In 1998, Corder also came under scrutiny after the death of Adrian Reynolds, a black man who was arrested for domestic violence on New Year’s Day.
An internal affairs probe found that Corder punched Reynolds, 34, breaking his nose, but that his actions were justified, the Courier-Journal reported. Corder told authorities Reynolds attacked him and that he hit Reynolds with a flashlight to defend himself.
Reynolds died six days later of a blunt head injury, following a struggle with corrections officers who allegedly tried to stop him from suicide in jail. (That officer, Timothy Barnes, was acquitted during a 2002 retrial.)
The man had already arrived at the jail badly beaten by Corder, and his bloody mugshot spurred protests in Louisville. “It’s not brutality. It’s not racism. It’s police work,” said Rick McCubbin, president of the Fraternal Order of Police, at the time.

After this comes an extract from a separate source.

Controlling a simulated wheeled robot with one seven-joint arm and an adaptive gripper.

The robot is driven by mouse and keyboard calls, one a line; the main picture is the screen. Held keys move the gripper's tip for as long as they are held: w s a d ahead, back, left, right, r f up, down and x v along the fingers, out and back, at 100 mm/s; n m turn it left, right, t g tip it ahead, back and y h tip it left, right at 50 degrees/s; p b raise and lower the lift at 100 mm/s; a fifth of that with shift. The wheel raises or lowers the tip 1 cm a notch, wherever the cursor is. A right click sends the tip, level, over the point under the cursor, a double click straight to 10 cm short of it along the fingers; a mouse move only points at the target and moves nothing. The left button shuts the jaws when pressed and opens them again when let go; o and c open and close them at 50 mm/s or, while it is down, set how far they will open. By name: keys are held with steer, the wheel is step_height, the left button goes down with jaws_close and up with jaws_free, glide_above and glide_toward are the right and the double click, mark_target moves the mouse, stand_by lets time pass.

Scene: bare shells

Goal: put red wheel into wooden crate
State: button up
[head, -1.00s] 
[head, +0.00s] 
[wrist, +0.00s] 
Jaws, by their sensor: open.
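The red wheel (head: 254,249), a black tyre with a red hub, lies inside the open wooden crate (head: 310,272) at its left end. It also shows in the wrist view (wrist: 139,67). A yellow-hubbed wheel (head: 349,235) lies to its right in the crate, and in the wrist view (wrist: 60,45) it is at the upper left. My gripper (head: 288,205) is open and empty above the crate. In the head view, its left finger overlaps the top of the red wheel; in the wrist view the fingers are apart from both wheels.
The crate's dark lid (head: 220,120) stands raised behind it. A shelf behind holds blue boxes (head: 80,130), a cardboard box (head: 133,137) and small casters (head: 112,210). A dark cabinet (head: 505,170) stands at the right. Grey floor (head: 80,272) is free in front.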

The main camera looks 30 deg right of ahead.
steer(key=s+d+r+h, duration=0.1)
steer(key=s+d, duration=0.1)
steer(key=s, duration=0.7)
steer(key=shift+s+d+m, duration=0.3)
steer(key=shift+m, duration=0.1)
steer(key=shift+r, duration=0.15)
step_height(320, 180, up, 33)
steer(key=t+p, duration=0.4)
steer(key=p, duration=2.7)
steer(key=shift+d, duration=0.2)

Reynolds’s mother sees things differently.
She keeps an enlarged photo of his swollen eyes and nearly unrecognizable face, injuries he suffered during his arrest.

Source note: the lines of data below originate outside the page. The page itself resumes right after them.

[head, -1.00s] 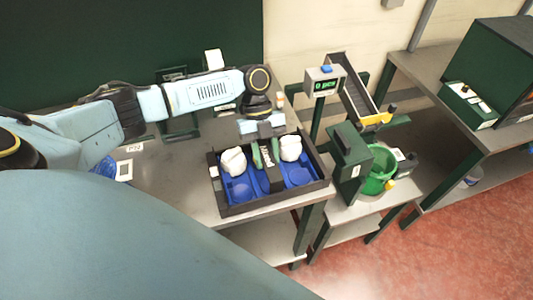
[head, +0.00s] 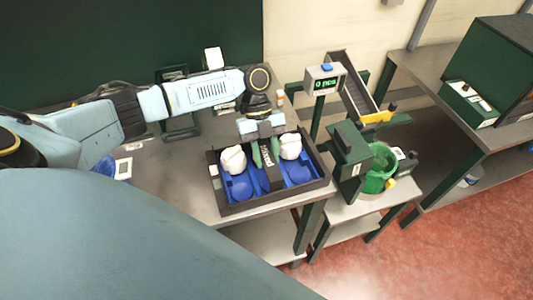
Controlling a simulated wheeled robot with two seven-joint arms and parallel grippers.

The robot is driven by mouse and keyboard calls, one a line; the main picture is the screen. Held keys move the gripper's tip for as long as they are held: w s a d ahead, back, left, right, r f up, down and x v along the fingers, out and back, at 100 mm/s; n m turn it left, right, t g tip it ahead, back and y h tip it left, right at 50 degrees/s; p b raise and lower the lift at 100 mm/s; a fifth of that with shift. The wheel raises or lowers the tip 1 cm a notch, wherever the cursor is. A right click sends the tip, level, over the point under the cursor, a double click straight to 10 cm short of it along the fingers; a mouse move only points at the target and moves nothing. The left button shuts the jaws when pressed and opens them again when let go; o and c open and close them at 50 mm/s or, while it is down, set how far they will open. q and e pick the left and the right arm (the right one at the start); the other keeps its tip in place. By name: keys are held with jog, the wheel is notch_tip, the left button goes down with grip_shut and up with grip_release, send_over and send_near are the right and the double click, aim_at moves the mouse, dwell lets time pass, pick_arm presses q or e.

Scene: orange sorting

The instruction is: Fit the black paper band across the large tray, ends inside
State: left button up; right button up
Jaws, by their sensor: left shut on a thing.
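The large tray (head: 225,209) is black-walled with a blue insert and sits on the metal table. Two white wrapped items (head: 233,160) and (head: 290,146) rest in its back pockets; the front blue pockets look empty. The black paper band (head: 267,158), with white lettering, stands across the middle of the tray between the white items. My left gripper (head: 265,152) points down over the tray, its greenish fingers on both sides of the band and shut on it. I cannot tell whether the band's ends are inside the tray walls. My right gripper is not in view.
A scale-like display (head: 325,83) stands right of the tray, near a chute (head: 358,98) and a green bucket (head: 380,170). A green cabinet (head: 490,60) is at the far right. The table's front edge lies just before the tray.

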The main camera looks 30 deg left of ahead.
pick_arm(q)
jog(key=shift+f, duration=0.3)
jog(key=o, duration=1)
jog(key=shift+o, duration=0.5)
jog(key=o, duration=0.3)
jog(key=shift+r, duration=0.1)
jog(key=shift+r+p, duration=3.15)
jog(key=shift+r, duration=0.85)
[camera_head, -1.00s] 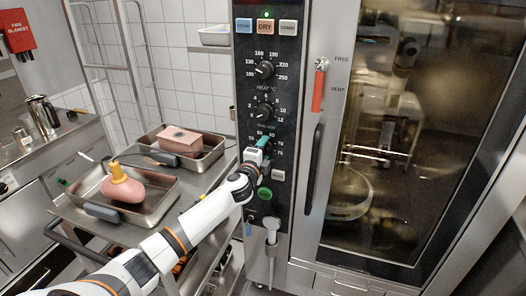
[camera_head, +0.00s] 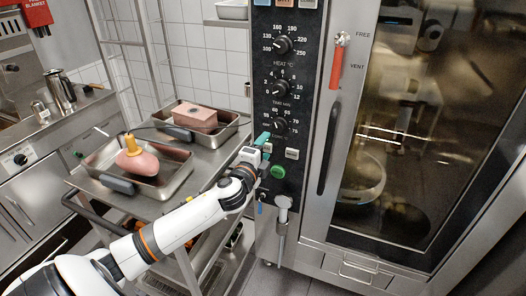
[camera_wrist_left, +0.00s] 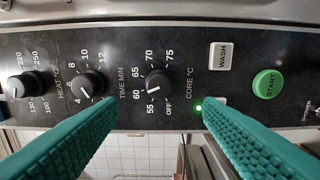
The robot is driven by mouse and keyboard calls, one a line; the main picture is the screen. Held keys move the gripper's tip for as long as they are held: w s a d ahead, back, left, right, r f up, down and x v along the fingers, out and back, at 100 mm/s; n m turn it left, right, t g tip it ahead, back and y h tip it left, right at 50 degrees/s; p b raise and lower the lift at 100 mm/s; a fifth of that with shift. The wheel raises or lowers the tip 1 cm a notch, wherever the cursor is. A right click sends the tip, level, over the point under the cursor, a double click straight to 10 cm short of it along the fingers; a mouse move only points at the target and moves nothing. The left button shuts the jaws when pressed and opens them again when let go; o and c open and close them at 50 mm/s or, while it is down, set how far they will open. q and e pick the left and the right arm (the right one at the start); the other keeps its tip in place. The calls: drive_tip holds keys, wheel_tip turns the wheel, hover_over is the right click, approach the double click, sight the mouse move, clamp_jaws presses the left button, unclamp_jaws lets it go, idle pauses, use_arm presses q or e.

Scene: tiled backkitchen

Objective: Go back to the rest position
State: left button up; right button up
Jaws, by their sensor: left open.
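My left gripper (camera_head: 262,141) has teal fingers and is in front of the black oven panel (camera_head: 257,40). It is level with the lower panel, left of the core-temperature knob (camera_head: 280,126) and above the green START button (camera_head: 278,172). In the left wrist view its fingers (camera_wrist_left: 158,110) are spread wide with nothing between them. The core knob (camera_wrist_left: 156,83) shows beyond the gap, apart from both fingers. A small green light glows by the right fingertip. My right gripper is out of view.
The oven door has a long dark handle (camera_head: 328,150) and a red-handled lever (camera_head: 336,66). Left of the oven, a steel cart holds a tray (camera_head: 178,178) with a pink, yellow-topped item (camera_head: 137,162) and another with a pink block (camera_head: 194,117). A spray nozzle (camera_head: 283,202) hangs below the panel.

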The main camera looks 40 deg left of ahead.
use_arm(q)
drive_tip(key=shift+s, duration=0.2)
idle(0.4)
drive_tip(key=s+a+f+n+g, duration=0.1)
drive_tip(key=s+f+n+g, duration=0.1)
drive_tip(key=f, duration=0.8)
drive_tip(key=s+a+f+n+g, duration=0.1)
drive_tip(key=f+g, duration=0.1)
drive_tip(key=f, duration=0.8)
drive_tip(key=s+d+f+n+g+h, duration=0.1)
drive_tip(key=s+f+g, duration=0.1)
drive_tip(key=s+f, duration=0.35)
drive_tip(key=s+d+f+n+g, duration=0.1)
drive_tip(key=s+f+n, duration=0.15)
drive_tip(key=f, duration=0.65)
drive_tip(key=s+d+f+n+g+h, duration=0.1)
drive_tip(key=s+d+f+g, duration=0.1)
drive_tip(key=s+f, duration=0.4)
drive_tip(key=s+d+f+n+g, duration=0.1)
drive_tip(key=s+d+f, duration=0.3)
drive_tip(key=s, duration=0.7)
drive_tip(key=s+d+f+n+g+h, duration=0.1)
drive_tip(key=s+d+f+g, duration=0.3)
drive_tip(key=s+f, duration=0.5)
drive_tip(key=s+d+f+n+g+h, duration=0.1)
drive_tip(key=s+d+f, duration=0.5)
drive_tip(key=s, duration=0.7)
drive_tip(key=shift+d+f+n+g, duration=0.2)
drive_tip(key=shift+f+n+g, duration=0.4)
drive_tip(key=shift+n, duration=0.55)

In a 2002 interview, Reynolds told Louisville mag Today’s Woman that local police treat minority suspects differently. “I want justice, not just for Adrian but for all black men,” she said.
Last week, the mother-turned-activist told WDRB she was pleased with Corder’s conviction in the unrelated case.
“That old saying that goes around comes around,” Reynolds said. “Just wait, and it will happen.”